In late July, Delta Air Lines (NYSE: DAL) invested $450 million for a 3.55% stake in China Eastern Airlines (NYSE: CEA). This investment into the H-shares of China Eastern expands the existing partnership between the two airlines. Between the two, they accounted for 24% of U.S.-China route seat capacity in July.
China Eastern is one of China’s big three state-owned carriers. The other two are China Southern Airlines (NYSE: ZNH) and Air China (OTC: AIRYY). However, China Eastern is considered to be the most innovative of the three.
The reason behind Delta’s investment is rather straightforward. Despite recent turmoil in the Chinese stock market, Chinese air travel and China’s tourism industry are still growing rapidly. Delta would like a piece of that growth to offset stagnation in the developed markets.
China’s Commercial Aviation Industry Soaring
China is forecast to become the world’s largest aviation market by 2033. Growth in the sector is being accelerated by the Chinese government. It will spend $80 billion this year alone on 193 aviation-related infrastructure projects. It is projected that China will have 240 airports by the end of the decade, up from about 200 today.
The airports will be needed. Growth in the Chinese airlines has been phenomenal to say the least.
Passenger seat capacity expanded from approximately 100 million in 1996 to about 600 million in 2014. Chinese airlines today fly 553 routes to 127 cities in 51 countries. Another 83 routes will be added later this year.
Most of this growth is being pushed along by the surge of Chinese tourism. Look at these numbers from the consulting group McKinsey & Company:
- In 2013, 97 million Chinese traveled overseas, spending $129 billion.
- In 2014, those figures rose to 112 million Chinese spending a record-breaking $164.8 billion.
Of course, some of that tourism was to the United States. And the Chinese airlines noticed.
This summer, for the first time ever, Chinese airlines will offer more flights (2,028 weekly) to and from the United States than their American counterparts (1,853 weekly). They now operate 140% more seats on U.S.-bound flights than they did just five short years ago.
The travel trend continued into this year. Outbound passenger traffic in the January-May period in China grew by 39% year-on-year.
Chinese Airlines Benefiting
This rapid growth has allowed Chinese airlines to fly higher than their competition. Their return on capital, according to McKinsey, is about 15%, although that has tailed off very recently. Their competitors in recent years have averaged returns on capital of less than 5%.
McKinsey foresees the growth in travel continuing. Specifically with regard to air travel, it says that over the next 10 years there could be a tripling in the number of people able to afford air travel.
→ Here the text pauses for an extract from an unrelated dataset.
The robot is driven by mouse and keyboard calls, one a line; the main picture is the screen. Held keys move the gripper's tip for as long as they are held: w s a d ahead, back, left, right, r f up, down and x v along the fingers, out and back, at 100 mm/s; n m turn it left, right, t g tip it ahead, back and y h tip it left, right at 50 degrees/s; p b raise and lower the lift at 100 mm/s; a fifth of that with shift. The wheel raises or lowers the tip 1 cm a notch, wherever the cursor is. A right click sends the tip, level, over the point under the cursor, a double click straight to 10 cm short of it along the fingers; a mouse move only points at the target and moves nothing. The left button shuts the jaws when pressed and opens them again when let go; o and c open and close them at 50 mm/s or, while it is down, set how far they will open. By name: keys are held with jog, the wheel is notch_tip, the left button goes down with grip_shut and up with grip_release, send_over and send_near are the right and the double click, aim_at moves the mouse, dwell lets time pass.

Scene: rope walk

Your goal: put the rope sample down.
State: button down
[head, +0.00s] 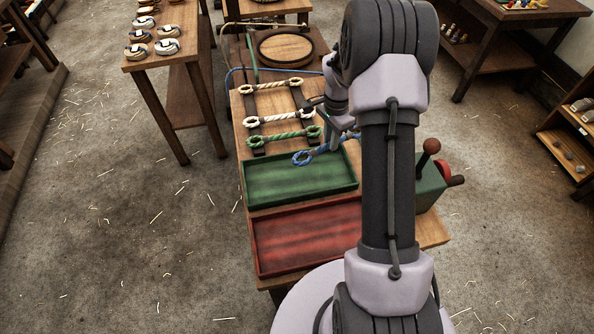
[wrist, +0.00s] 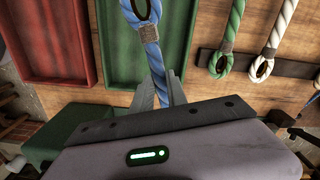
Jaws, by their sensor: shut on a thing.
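My gripper (wrist: 158,92) is shut on a blue rope sample (wrist: 151,58) with an eye at its end. In the head view the blue eye (head: 302,158) shows in front of the far edge of the green tray (head: 300,183). In the wrist view the rope lies across the green tray (wrist: 118,62); its height above the tray is hard to tell. The rope's other end is hidden by my arm and gripper. A red tray (head: 308,236) sits nearer than the green one. Both trays look empty.
Behind the green tray, a green rope (head: 290,138), a white rope (head: 280,118) and a cream rope (head: 270,86) lie across two dark bars. A green box with a lever (head: 430,180) stands right of the trays. A round wooden disc (head: 285,48) is farther back.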

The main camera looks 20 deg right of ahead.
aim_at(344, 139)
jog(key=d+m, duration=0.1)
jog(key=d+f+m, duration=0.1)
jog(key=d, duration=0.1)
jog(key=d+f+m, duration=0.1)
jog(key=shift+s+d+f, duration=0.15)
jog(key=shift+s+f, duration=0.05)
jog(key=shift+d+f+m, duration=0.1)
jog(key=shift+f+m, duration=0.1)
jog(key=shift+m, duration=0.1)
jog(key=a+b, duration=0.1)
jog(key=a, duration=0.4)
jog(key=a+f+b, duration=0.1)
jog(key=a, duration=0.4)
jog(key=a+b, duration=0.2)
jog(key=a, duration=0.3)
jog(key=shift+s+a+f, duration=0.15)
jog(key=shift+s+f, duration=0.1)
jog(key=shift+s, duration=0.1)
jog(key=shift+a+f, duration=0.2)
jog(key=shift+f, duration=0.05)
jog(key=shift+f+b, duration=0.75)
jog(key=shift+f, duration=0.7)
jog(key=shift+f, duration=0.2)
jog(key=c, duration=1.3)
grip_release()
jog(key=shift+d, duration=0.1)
The implications are enormous. With only 4% of its population having passports, China still managed to become the world leader in international travel in 2012.
And as pointed out earlier, those numbers have soared since. No wonder famed international investor Jim Rogers has touted Chinese airline stocks many times in the past.
US Airlines at Risk?
Why Delta Air Lines is so anxious to firm up its partnership with China Eastern is now obvious.
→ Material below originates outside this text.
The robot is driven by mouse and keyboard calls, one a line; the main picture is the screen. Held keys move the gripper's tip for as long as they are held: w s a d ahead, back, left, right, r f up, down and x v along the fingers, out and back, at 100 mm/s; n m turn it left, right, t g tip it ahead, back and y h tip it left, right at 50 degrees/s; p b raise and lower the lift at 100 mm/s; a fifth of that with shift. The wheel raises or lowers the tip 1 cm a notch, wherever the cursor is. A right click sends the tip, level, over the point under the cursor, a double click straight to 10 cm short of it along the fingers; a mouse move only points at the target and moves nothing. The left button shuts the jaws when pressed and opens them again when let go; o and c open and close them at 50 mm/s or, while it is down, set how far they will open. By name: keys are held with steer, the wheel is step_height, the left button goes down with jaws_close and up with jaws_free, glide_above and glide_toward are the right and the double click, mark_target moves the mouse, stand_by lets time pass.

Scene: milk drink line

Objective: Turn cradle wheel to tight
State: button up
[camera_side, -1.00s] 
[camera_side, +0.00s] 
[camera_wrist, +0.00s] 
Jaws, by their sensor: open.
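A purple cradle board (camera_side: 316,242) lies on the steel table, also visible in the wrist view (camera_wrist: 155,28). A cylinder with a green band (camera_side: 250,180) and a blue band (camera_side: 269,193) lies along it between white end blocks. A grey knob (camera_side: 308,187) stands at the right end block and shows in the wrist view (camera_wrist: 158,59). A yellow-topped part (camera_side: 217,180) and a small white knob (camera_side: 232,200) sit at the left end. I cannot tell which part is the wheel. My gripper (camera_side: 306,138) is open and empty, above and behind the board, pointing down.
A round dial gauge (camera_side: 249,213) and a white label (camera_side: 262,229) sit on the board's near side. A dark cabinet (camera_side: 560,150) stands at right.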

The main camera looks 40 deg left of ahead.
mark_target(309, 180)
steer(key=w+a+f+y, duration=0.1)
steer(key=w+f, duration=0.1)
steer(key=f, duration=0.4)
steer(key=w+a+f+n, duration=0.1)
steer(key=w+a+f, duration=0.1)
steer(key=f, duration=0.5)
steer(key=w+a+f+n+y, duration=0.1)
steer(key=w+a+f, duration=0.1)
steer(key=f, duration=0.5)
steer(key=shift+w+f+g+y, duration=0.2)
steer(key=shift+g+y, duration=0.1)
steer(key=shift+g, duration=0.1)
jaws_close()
But are the U.S.-based airlines at risk from Chinese airlines? Will China’s air carriers become the leaders in international air travel?
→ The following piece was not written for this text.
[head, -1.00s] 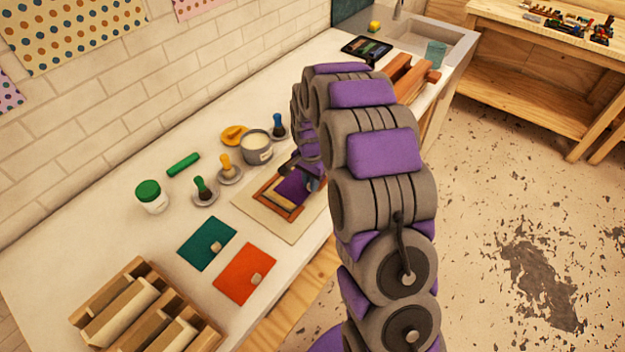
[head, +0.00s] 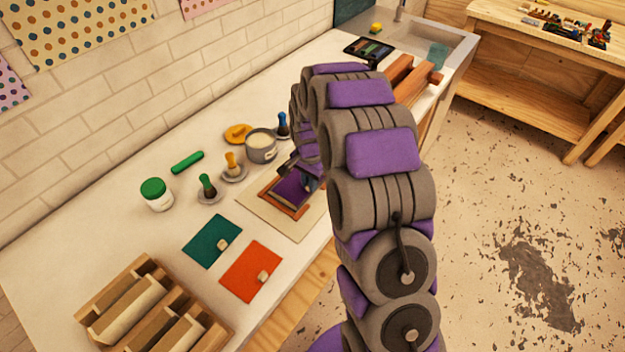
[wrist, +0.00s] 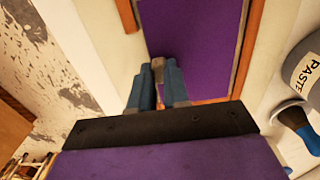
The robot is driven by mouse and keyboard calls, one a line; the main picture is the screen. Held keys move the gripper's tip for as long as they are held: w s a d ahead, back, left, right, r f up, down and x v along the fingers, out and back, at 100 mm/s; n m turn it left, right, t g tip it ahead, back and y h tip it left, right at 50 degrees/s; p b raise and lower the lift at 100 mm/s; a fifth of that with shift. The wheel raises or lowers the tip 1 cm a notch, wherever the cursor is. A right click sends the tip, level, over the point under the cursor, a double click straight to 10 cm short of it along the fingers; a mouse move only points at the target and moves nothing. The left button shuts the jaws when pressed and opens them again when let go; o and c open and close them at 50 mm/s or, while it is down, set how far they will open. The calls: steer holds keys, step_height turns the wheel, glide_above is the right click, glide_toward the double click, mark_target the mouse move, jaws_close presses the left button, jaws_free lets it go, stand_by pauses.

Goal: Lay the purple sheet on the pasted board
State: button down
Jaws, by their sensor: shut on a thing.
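The purple sheet (head: 289,192) lies over the board inside a wooden frame (head: 266,192) on a cream mat (head: 256,207). It also shows in the wrist view (wrist: 195,40), filling most of the space between the frame's wooden sides. My gripper (wrist: 163,78) is shut on a small grey-tan tab at the near edge of the sheet. In the head view my gripper (head: 313,181) is at the frame's right side, partly hidden by my arm. The pasted board's surface is hidden under the sheet. I cannot tell whether the sheet lies fully flat.
A teal sheet (head: 208,243) and an orange sheet (head: 250,275), each with a tab, lie left of the mat. The paste pot (head: 261,147), several brushes and a green-lidded jar (head: 156,193) stand behind. A wooden rack (head: 150,310) is at front left.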

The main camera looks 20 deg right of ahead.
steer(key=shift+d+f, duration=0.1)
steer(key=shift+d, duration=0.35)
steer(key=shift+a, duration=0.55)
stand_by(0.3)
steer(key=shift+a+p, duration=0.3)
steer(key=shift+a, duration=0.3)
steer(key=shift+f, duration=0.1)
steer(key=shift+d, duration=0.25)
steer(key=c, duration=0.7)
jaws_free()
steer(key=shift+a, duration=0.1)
The real possibility is there. Therefore, it makes sense for Delta and others to invest into Chinese airlines.
Another company that may do so is United Continental Holdings (NYSE: UAL). Its CEO, Jeff Smisek, said, “The Chinese market is very profitable and important for us.”
United Continental is still the largest carrier in the U.S.-China route, although Air China disputes that. It will be interesting to see if the two do join in some sort of joint venture. Air China has asked for a deeper partnership in the past, but United has rejected the overtures.
United and Air China are partners in the Star Alliance network. Delta and China Eastern are partners in the SkyTeam Alliance network.
And perhaps American Airlines Group (NASDAQ: AAL) of the oneworld alliance network – and also a big player in China – may be interested in further expansion. There were rumors that China Eastern was going to jump to oneworld. Maybe that’s why Delta made its move when it did.
The bottom line here is that China and Chinese tourists will be a big driver of international air travel for many years to come. Airlines that want to remain relevant globally have to become a player on those routes carrying Chinese tourists.
The American airline companies seem to be coming to that realization.